Потом я обдумал это обстоятельство. Пуччини умер в 1924 году, не закончив «Турандот», однако написал два с половиной акта. Если изменение — «старая традиция», значит, его, вероятнее всего, ввел в 1930-х или 1940-х годах некий неизвестный дирижер, который посчитал, что, если отсутствующий на сцене хор будет приказывать точить инструмент палача так удивительно медленно, это покажется нереалистичным. Но ведь вся опера абсолютно нереалистична. Костюмированный хор притворяется жителями Пекина 1400 года, исполняя слова на итальянском языке под музыку, сочиненную в 1920-х.
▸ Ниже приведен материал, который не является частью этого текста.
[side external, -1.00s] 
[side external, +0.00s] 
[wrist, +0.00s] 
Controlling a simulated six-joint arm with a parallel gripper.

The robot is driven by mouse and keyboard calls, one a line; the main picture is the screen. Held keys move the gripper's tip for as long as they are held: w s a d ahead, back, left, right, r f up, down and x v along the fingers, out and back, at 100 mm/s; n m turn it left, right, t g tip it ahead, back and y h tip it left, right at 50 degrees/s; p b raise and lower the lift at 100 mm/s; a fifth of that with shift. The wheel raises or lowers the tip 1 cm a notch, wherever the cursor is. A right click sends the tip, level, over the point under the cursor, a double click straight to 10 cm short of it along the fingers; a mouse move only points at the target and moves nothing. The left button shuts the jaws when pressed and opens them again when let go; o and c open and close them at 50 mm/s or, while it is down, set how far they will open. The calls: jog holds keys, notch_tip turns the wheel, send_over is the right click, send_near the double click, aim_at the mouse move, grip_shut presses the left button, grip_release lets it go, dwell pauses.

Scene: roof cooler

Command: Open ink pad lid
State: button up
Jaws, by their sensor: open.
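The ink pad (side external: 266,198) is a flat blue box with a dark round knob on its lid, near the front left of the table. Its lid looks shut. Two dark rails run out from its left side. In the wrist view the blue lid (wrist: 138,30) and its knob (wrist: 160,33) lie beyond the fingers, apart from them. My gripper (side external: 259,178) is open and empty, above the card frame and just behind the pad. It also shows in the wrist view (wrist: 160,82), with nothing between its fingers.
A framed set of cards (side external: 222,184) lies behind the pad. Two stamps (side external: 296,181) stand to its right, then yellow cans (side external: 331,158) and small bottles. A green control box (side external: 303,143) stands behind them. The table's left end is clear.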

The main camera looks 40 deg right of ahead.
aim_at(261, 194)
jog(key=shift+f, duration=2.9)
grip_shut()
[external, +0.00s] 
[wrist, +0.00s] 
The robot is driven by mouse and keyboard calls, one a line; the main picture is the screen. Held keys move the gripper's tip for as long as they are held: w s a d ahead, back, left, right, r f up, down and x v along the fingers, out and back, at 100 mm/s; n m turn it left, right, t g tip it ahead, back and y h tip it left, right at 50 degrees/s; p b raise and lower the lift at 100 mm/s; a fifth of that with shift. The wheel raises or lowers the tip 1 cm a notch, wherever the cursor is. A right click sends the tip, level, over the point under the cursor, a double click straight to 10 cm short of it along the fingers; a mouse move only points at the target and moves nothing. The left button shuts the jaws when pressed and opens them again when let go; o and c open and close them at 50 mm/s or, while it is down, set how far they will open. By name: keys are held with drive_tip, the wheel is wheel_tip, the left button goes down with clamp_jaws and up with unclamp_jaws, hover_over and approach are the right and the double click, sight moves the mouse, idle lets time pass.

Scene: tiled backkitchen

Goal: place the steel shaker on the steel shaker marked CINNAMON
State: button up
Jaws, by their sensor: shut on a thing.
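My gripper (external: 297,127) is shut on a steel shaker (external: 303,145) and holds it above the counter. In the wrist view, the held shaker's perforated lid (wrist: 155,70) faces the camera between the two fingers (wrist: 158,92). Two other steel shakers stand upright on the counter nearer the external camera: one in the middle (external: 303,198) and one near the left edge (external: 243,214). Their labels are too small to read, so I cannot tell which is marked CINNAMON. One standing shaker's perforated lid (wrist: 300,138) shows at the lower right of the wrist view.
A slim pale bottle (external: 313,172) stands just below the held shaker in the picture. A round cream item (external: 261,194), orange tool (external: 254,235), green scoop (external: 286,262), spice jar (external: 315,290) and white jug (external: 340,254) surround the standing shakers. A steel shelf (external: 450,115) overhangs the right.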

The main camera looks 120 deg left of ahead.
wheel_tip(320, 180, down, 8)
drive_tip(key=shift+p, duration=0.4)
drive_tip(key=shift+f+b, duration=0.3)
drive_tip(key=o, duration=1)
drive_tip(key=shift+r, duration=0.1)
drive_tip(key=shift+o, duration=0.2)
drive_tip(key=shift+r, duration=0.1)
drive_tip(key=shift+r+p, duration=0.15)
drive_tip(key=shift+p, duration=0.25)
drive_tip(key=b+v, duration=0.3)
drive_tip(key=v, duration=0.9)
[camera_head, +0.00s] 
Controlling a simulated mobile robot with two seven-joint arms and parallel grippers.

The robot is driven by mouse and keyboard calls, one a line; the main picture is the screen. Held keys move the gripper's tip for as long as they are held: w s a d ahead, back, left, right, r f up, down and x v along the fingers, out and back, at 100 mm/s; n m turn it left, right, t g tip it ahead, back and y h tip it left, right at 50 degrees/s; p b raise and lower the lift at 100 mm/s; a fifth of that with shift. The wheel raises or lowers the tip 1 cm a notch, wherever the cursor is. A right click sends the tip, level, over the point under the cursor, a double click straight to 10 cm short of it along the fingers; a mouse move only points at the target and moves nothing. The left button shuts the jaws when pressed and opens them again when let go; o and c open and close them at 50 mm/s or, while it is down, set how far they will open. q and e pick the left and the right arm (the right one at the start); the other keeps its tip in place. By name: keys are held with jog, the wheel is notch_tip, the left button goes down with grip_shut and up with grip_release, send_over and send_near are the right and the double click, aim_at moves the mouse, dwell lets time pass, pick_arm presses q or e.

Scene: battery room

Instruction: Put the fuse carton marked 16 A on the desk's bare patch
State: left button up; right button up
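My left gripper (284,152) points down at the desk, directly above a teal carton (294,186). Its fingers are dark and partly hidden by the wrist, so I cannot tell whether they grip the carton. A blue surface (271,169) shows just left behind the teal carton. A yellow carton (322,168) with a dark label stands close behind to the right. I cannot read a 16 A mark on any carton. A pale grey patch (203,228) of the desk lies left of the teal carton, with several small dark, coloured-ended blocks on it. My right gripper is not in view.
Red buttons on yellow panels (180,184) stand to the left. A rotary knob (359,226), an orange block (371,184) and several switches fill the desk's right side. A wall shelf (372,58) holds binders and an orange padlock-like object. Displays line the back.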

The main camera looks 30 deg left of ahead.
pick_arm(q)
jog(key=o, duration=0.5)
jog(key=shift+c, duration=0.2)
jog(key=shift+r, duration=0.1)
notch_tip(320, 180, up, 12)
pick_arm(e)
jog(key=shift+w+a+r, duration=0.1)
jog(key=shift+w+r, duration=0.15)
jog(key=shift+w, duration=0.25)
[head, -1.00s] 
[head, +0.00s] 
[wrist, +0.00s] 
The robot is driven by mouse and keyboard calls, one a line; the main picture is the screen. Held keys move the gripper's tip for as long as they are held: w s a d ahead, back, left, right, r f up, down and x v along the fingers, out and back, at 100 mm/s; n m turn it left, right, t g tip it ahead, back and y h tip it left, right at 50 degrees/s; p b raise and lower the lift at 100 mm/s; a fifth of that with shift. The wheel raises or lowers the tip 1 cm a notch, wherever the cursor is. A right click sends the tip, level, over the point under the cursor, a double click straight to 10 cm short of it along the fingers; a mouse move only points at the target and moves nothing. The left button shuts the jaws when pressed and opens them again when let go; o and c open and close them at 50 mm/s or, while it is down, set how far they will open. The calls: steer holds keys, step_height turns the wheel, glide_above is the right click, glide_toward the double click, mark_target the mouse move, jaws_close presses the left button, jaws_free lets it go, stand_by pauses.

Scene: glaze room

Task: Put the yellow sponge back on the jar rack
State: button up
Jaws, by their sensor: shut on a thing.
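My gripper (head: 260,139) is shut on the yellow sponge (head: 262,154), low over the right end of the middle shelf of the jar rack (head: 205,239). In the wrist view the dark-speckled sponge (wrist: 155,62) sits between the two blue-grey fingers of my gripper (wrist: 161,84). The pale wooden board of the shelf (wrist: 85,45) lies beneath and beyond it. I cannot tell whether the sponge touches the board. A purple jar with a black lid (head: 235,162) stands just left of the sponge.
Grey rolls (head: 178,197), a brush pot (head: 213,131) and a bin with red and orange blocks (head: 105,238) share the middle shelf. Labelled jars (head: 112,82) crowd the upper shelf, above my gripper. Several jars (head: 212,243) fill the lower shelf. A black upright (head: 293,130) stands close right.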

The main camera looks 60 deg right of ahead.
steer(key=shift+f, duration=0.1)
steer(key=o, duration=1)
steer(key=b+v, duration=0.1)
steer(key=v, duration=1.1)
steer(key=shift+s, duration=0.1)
Тосканини, который дирижировал на мировой премьере «Турандот» в 1926 году, как известно, сказал: «Традиция — это последнее плохое выступление». Конечно, сам он тоже создал немало театральных традиций как в Метрополитен-опере, так и в «Ла Скала» (хотя и не эту конкретную). Надо сказать, что тщательное изучение рукописи Пуччини позволяет утверждать: то, что он написал и чего хотел, — именно опубликованные ноты, а не то, что исполняли в «Ла Скала», для которого они предназначались.

Крупный план моей личной партитуры «Турандот» с аннотациями Лорина Маазеля, сделанными в 1985 году

Наверное, этот пример покажется не очень важным, и я сомневаюсь, что любители «Турандот» усмотрят связь между приведенным выше рассуждением и возможностью насладиться произведением. Всё это нюансы! С другой стороны, в критических изданиях есть тысячи деталей, из которых складывается нечто большее — максимально подробное знание написанного композитором. Такое издание становится непоколебимо авторитетным источником для дирижера, и, отталкиваясь от этой точки — а не от чужой интерпретации, — можно идти вперед, не теряя контакта с авторским замыслом. Конечно, такое произойдет только в случае (снова мы возвращаемся к этому), если дирижер знает, как читать текст и как именно композитор использовал нотацию. Например, в партитуре Бетховена самым громким динамическим обозначением будет фортиссимо (ff), а самым тихим — пианиссимо (pp). В партитуре Рихарда Штрауса может присутствовать градация от fff до ppp. Это не значит, что Штраус хотел сделать свой самый громкий звук громче, чем у Бетховена. Он просто решил внести больше оттенков. Другими словами, дирижер, даже располагающий наилучшей партитурой, должен понимать все тонкости динамики и артикуляции в ней. Также он должен понимать, что она означала для музыкантов во времена жизни композитора и, что самое важное, как это лучше всего перенести в наше время.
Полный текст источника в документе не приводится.